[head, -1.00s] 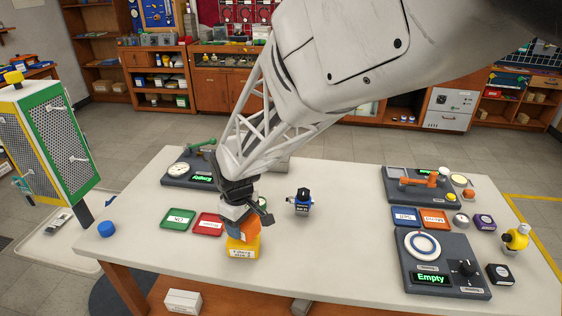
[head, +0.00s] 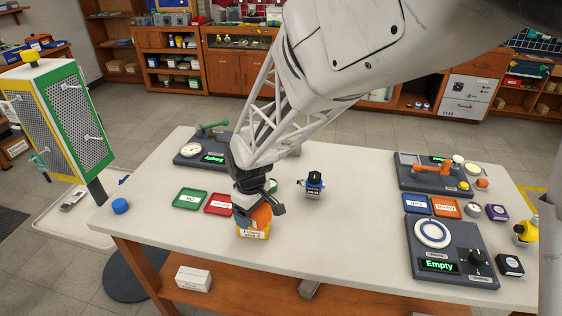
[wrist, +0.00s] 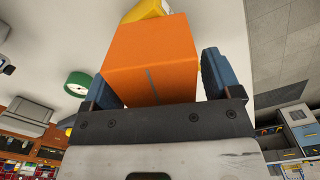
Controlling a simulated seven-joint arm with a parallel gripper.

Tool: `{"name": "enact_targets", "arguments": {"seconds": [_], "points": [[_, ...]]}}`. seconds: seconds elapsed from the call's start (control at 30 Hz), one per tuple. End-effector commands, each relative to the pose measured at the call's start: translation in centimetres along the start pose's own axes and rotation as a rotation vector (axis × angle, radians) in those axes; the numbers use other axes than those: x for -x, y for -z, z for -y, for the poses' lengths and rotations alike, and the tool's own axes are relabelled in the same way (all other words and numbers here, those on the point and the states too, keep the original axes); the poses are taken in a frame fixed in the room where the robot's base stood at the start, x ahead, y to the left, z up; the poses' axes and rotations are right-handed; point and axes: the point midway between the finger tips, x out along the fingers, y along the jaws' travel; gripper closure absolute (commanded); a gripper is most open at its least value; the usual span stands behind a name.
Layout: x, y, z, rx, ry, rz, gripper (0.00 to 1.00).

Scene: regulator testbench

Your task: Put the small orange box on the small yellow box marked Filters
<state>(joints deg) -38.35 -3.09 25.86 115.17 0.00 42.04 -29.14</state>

- [THE TASK] In your copy, leave out the pictures and reproduce the material above exactly.

- [ANSWER BELOW]
[head, -1.00s] 
[head, +0.00s] 
[wrist, +0.00s] 
Controlling a simulated seven-joint arm with a parallel gripper.

Tool: `{"name": "enact_targets", "arguments": {"seconds": [_], "points": [[_, ...]]}}`. seconds: seconds elapsed from the call's start (control at 30 Hz), one per tuple. End-effector commands, each relative to the pose measured at the call's start: translation in centimetres along the start pose's own axes and rotation as a rotation vector (axis × angle, radians) in those axes; the numbers use other axes than those: x for -x, y for -z, z for -y, for the poses' lengths and rotations alike, and the tool's own axes are relabelled in the same way (all other words and numbers here, those on the point and the states too, keep the original axes); the poses are taken in a frame fixed in the room where the robot's base stood at the start, x ahead, y to the left, z up; the poses' axes and rotations are right-handed; point and axes: the point midway between the finger tips, x out along the fingers, y along the jaws' travel; gripper closure absolute (commanded); a gripper is most open at its least value; the usual span stands behind a name.
Layout: x, y, z, rx, ry, rz, gripper (0.00 to 1.00).

Scene: regulator testbench

Your task: Put the small orange box on the small yellow box marked Filters
<state>(joints deg) -38.35 -3.09 25.86 115.17 0.00 42.04 -29.14</state>

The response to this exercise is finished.